Dans un tel contexte, le dispositif de l’écotaxe pose de nombreuses difficultés à nos entreprises car il fragilise, je le répète, leur position dans des relations commerciales déjà tendues.

M. Lionel Deloingce, vice-président de l’Association nationale de la meunerie française (ANMF). La meunerie française est une industrie agroalimentaire de première transformation, composée de 441 unités de production réparties sur l’ensemble du territoire, qui transforment 5,5 millions de tonnes de blé pour 2,15 milliards d’euros de chiffre d’affaires. Elle représente 6 000 emplois directs.

La meunerie française, dont l’activité est principalement régionale, approvisionne quotidiennement toutes les boulangeries françaises. Le fait que les volumes transportés soient souvent inégaux n’est pas sans conséquence sur les coûts de production et donc sur le calcul des prix de revient. Une taxe supplémentaire pèserait lourdement sur des coûts de production déjà fortement affectés depuis 2008 par la forte volatilité du prix des matières premières.

Notre secteur a subi une forte dégradation de sa rentabilité. Il lui est par ailleurs difficile d’imaginer des modes de transport substituables, dans la mesure où son activité est très locale.

Les rythmes de livraison sont soutenus et si les volumes transportés sont inégaux – je tiens à le répéter –, c’est qu’ils nous sont imposés par nos clients, aux demandes desquels nous sommes dans l’obligation de nous adapter.

M. Jean-Paul Chanteguet, président et rapporteur. Pouvez-vous nous donner des précisions sur votre organisation logistique et votre système de production ?

M. Lionel Deloingce. L’organisation logistique comprend deux parties : l’approvisionnement et la distribution.

Notre seule matière première est le blé, que nous transformons en farine.

L’approvisionnement se fait par transport pour compte d’autrui sur des zones aussi locales que possibles, afin de diminuer les coûts de transport qui représentent généralement une charge importante pour les entreprises. Il convient évidemment de tenir compte de l’implantation des bassins de production de blé : les entreprises de meunerie éloignées d’un bassin de production ont des coûts de transport plus importants.

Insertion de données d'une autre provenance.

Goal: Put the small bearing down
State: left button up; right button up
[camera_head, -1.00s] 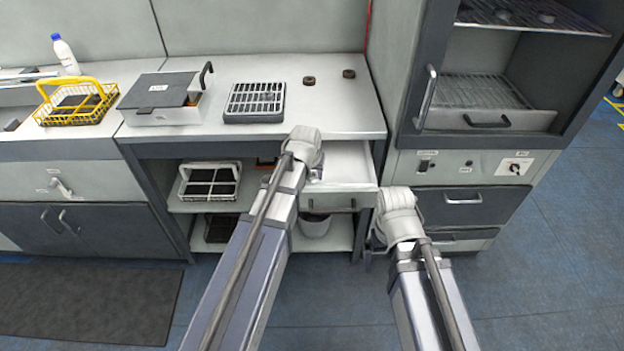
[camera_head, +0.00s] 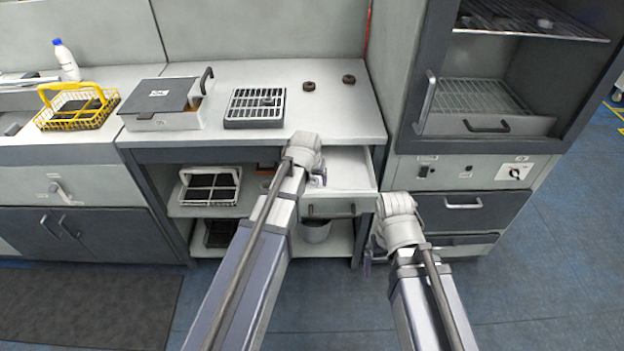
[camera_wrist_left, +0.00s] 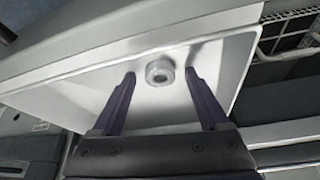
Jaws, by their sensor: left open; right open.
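My left gripper (camera_wrist_left: 160,84) is open, with one finger on either side of the bearing and a gap to each. In the head view my left gripper (camera_head: 318,178) is at the open drawer (camera_head: 350,168) under the bench; the bearing is hidden there. My right gripper (camera_head: 368,262) is low beside the bench's right end, mostly hidden by its own wrist.
Two dark rings (camera_head: 309,85) (camera_head: 349,79) lie on the bench top (camera_head: 330,115). A black rack (camera_head: 255,106), a lidded box (camera_head: 165,112) and a yellow basket (camera_head: 75,115) stand to their left. A cabinet with open shelves (camera_head: 485,97) stands close on the right.

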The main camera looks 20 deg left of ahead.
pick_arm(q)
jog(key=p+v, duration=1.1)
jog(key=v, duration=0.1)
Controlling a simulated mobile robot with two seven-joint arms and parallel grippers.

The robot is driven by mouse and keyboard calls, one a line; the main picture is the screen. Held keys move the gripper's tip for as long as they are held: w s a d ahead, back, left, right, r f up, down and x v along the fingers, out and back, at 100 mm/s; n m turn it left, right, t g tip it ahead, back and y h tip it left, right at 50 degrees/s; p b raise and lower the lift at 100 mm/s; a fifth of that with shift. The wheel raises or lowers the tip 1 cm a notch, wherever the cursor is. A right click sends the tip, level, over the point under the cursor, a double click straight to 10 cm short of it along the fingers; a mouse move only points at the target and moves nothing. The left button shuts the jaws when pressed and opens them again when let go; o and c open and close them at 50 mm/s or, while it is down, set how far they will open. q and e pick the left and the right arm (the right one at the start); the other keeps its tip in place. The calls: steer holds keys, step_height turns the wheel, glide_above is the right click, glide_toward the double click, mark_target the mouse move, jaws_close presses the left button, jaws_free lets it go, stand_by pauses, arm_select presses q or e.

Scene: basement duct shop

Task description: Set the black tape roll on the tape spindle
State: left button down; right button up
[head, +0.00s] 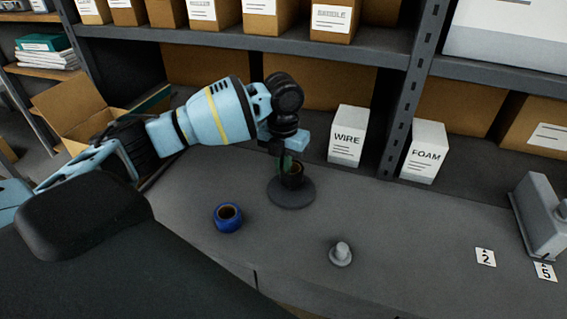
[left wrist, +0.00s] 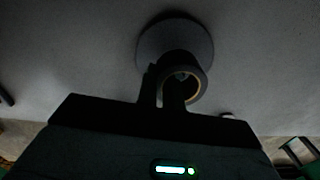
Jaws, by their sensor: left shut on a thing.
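The black tape roll (head: 296,176) shows a brown core and sits over the round dark grey base (head: 291,197) of what looks like the tape spindle, on the bench. My left gripper (head: 284,162) comes down from above and is shut on the roll's wall. In the left wrist view the roll (left wrist: 185,92) is at the fingertips, and the round base (left wrist: 175,32) is behind it. The spindle's post is hidden, so I cannot tell whether the roll is around it or rests on the base. My right gripper is not in view.
A blue tape roll (head: 228,217) lies left of the base. A small grey peg (head: 341,254) stands nearer the front. WIRE (head: 347,136) and FOAM (head: 424,152) boxes stand at the back. A grey device (head: 541,215) is at right. The front middle bench is mostly clear.

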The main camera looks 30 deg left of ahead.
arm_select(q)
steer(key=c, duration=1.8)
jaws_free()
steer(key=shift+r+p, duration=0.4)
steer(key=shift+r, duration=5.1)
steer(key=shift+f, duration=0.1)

La distribution, quant à elle, se fait par transport pour compte propre : nous disposons de nos propres flottes de camions. Nos livraisons sont quotidiennes, en fonction de la demande de nos clients, ce qui peut entraîner des coûts logistiques importants, puisque nous ne choisissons pas les volumes transportés. De plus, la plupart de nos farines étant livrées dans des citernes-vrac spécifiques à la farine, les retours sont systématiquement effectués à vide. C’est pourquoi l’écotaxe, telle qu’elle a été imaginée, représenterait une double peine pour la meunerie française : selon les projections que nous avons établies, elle pèserait pour moitié sur le résultat courant avant impôt des entreprises du secteur.

Si, en tant qu’utilisateurs, nous ne contestons pas la nécessité de devoir participer à l’entretien du réseau routier, nous pensons toutefois qu’il convient de rester dans l’esprit du développement économique de nos régions. Comme l’a souligné M. Degouy, il est nécessaire, pour favoriser le développement régional, de repenser complètement les principes qui ont présidé à la mise en place de l’écotaxe.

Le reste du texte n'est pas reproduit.